Speed and location tracking of moving multiphase interfaces via a capacitance microsensor array during droplet evaporation

Abstract

Knowledge of the location and speed of a moving multiphase contact line provides significant and valuable insight into the fundamental physics behind condensation- and evaporation- based processes such as occur in high heat flux thermal management solutions. From an application perspective, this information can be leveraged to ascertain and enhance device design and performance of phase change-based cooling processes. In this work, we present a capacitance-based phase interface sensing approach capable of measuring the location and speed of a moving multi-phase interface at the microscale, evaluate the impact of substrate material on its performance, and demonstrate its ability to function at elevated temperatures during water droplet evaporation. The sensing is accomplished via an array of planar interdigitated electrodes upon either a doped semiconductor or dielectric substrate.
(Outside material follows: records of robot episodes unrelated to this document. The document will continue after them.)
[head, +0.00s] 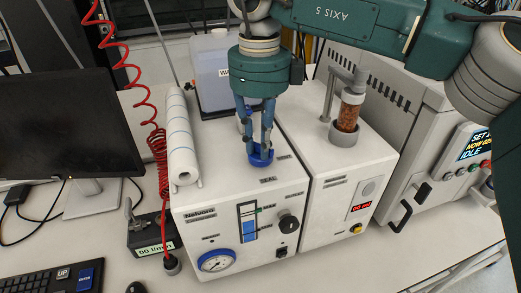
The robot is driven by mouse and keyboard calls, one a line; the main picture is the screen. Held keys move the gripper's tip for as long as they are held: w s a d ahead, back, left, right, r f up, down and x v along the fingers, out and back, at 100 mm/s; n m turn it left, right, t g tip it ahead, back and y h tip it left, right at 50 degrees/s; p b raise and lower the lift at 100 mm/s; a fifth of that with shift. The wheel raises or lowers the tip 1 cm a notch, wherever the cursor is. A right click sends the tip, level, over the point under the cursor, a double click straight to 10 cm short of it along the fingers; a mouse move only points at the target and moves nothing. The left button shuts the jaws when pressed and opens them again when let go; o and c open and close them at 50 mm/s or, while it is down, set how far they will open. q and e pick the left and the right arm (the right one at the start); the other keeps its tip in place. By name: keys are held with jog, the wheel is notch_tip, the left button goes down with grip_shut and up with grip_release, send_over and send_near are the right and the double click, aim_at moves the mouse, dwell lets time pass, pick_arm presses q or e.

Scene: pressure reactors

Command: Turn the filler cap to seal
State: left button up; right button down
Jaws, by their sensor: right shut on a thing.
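The blue filler cap (261,156) sits on the top of the white reactor box (235,196) near its front edge, by the SEAL lettering. My right gripper (260,147) comes down from above, with its blue fingers shut on the cap. The fingers hide part of the cap, so I cannot tell how far it is turned. My left gripper is not in view.
A paper roll (181,140) lies on the box's left side. A water container (213,66) stands behind. A second white box (335,182) with a clear column of brown granules (348,112) stands to the right. A monitor (65,128) and coiled red hose (158,148) are left.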

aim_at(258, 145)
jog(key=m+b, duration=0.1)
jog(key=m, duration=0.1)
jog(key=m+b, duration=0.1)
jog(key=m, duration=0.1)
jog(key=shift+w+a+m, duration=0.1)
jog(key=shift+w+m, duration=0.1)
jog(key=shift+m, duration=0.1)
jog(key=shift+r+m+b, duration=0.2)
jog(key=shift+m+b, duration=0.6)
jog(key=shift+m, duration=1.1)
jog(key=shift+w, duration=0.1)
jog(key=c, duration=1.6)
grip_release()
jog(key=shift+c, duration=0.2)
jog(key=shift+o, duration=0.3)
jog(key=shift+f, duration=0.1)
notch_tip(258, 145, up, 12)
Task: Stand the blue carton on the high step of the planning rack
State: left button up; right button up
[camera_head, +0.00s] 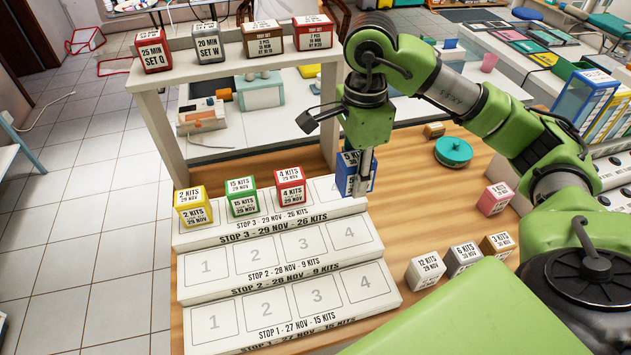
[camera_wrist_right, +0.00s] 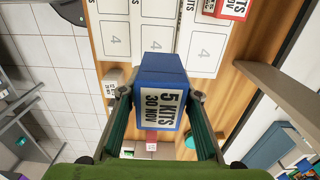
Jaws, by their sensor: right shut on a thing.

Measuring capacitance changes with time facilitates sensing of the contact line as it passes over each electrode pair. This capacitive sensing scheme is noninvasive to the system under study, allowing its implementation into many types of existing hardware and devices and does not require optical access to the phase change area of the device. Results for unconstrained water droplets are presented, and it is shown that the choice of substrate material has a marked impact on sensing behavior in terms of sensor coupling. Finally, data for the moving multiphase contact line of an evaporating water droplet is presented to demonstrate functionality at elevated temperatures and during a dynamic heat transfer process. • Tracking moving contact lines for droplet evaporation via a capacitance sensor array. • Speed and position of moving interfaces able to be measured at elevated temperatures. • Comparison of capacitive microdevice performance and its dependence on substrate type. • Dielectric substrate enables increased signal outputs and reduced coupling effects.